### Short task
Copy all lines in which the word "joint" can be found.

<<<<

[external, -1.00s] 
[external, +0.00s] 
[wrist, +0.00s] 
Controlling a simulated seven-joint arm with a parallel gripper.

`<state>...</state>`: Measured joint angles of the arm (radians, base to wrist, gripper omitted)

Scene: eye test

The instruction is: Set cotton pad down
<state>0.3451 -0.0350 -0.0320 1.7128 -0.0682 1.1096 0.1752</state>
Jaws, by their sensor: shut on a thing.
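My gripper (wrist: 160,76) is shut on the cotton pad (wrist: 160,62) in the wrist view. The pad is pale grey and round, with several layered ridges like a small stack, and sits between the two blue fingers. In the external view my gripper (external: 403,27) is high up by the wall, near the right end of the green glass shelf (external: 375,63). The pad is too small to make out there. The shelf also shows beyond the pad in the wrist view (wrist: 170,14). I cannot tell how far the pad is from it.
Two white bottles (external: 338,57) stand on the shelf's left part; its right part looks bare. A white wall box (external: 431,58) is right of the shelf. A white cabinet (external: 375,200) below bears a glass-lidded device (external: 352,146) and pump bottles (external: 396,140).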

>>>>

### Full response
Controlling a simulated seven-joint arm with a parallel gripper.
`<state>...</state>`: Measured joint angles of the arm (radians, base to wrist, gripper omitted)

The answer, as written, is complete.